Of the three books, the biggest splash is likely to be made by “Children of the Arbat,” a 685-page novel being released in translation here by Little, Brown next month. “Children,” serialized in the Soviet Union last year and now appearing there in book form, is the long-suppressed work of 77-year-old Anatoli Rybakov, who was imprisoned under Stalin and who insisted that the novel appear in the Soviet Union before being published abroad.

Years of Terror

The novel was a sensation in the Soviet Union because of its look into the years of terror--and Rybakov’s innovative portrayal of Stalin through the pock-marked dictator’s own eyes. In one internal monologue in “Children of the Arbat” Stalin muses, “It is not for Russia to reject the role of the individual in history. Russia is used to having a czar, a grand prince, an emperor or a supreme leader, whatever he is called.”

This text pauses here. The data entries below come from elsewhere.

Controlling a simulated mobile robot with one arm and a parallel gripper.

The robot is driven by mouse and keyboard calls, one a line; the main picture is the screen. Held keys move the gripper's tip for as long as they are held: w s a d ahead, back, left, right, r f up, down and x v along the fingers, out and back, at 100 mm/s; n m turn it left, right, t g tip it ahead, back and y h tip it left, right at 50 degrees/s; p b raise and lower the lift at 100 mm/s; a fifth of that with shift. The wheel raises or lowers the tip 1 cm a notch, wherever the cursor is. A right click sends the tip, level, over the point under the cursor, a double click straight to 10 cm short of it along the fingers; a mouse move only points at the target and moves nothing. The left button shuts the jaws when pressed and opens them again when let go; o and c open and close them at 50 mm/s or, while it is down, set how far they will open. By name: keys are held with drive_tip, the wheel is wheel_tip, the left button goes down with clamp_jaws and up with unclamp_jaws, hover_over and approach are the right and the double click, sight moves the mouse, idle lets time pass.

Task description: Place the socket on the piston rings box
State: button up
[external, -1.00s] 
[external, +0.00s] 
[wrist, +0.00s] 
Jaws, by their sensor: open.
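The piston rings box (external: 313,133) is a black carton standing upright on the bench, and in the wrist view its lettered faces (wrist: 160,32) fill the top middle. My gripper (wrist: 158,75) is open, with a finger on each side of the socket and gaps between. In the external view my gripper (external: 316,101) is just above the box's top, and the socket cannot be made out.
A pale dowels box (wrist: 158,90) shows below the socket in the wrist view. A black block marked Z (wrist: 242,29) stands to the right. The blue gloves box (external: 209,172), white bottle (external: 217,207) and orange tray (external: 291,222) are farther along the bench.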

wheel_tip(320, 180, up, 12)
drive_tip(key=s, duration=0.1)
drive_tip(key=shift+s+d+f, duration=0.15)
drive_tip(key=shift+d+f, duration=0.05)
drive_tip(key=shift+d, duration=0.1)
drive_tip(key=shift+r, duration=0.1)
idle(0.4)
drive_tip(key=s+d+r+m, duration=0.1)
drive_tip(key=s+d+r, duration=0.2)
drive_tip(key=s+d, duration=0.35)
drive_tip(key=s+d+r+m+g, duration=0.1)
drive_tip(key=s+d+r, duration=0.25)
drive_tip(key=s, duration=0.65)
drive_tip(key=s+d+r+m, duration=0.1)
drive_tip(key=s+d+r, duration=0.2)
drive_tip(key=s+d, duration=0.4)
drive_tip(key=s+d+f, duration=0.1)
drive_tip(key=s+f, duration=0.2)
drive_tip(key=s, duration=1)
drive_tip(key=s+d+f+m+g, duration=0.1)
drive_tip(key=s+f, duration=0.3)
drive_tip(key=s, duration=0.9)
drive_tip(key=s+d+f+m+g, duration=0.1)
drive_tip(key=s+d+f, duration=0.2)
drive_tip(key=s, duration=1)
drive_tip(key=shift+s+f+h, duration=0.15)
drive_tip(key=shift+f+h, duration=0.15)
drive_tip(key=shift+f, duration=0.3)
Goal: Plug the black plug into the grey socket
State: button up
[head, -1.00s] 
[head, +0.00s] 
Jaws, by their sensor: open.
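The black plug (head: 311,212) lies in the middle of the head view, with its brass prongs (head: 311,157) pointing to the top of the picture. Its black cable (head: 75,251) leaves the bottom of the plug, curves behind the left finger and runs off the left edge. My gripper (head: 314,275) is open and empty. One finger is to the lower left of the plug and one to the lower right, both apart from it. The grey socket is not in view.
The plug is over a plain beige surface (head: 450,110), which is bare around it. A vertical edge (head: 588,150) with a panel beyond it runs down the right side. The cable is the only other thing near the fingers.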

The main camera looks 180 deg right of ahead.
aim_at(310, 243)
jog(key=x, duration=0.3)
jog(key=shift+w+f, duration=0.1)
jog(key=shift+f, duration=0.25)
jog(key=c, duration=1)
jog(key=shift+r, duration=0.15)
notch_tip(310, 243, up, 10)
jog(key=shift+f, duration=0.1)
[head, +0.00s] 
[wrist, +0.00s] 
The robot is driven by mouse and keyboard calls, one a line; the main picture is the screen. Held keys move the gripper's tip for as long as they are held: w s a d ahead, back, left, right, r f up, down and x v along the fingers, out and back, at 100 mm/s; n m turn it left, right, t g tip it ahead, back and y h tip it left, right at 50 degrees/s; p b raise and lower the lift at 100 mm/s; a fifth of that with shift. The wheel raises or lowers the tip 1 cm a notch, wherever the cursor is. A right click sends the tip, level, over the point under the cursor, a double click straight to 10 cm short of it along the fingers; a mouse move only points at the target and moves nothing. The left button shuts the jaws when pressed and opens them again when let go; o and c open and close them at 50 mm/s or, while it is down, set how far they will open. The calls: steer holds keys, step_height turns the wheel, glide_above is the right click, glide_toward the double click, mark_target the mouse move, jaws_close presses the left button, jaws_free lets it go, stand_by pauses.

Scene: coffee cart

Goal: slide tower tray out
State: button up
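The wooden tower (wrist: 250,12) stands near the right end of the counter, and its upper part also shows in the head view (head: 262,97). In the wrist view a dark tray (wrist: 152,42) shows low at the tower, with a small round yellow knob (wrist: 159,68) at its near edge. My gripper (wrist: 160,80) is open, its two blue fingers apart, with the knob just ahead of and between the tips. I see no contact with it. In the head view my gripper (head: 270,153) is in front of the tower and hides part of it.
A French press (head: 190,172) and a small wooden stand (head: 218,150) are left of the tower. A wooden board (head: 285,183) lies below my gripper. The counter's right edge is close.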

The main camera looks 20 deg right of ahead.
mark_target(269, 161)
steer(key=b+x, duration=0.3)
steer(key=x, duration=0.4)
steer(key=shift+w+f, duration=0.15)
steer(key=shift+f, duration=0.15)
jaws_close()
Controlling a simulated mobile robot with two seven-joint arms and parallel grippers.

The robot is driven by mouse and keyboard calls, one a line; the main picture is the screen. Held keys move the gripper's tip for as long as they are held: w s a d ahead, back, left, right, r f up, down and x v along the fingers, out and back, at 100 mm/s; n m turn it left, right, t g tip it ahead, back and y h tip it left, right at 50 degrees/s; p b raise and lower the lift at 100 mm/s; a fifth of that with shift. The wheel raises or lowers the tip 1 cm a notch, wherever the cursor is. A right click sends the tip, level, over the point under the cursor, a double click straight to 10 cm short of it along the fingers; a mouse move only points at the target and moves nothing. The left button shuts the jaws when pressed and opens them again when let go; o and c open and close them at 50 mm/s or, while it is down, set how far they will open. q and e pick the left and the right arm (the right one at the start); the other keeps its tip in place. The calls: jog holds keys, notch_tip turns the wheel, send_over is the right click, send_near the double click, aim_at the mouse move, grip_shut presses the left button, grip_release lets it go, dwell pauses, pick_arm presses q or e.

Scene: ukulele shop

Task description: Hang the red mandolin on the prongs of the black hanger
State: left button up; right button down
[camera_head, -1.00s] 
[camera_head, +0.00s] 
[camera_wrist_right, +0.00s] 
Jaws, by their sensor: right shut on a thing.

One of the Soviet Union’s most famous writers, poet Yevgeny Yevtushenko, has hailed “Children of the Arbat” as “one of the most daring steps of glasnost “ and as a “geological cross section of terra incognita.” The book is also considered as perhaps the most important novel by a Soviet writer since “Doctor Zhivago” by Boris Pasternak.

“Reading ‘Children of the Arbat’ is like seeing inside the Forbidden City,” said Little, Brown publisher Roger Donald, “because, like Pasternak’s novel, it contains a Russian’s own view of life under Stalin.” Donald, who paid $100,000 for U.S. publication rights, added that his firm has ordered a relatively big first printing of 125,000 copies of the novel because of public interest here in the dramatic changes taking place in the Soviet Union.

At the time of his death, Kirov was a rising star in Soviet politics, viewed by some as the only man who could oust an increasingly unpopular Stalin. Kirov had opposed some early maneuvers by Stalin to eliminate political opponents. By at least one account, the last year of Kirov’s life was marked by increasing acrimony toward Kirov from a jealous and wary Stalin.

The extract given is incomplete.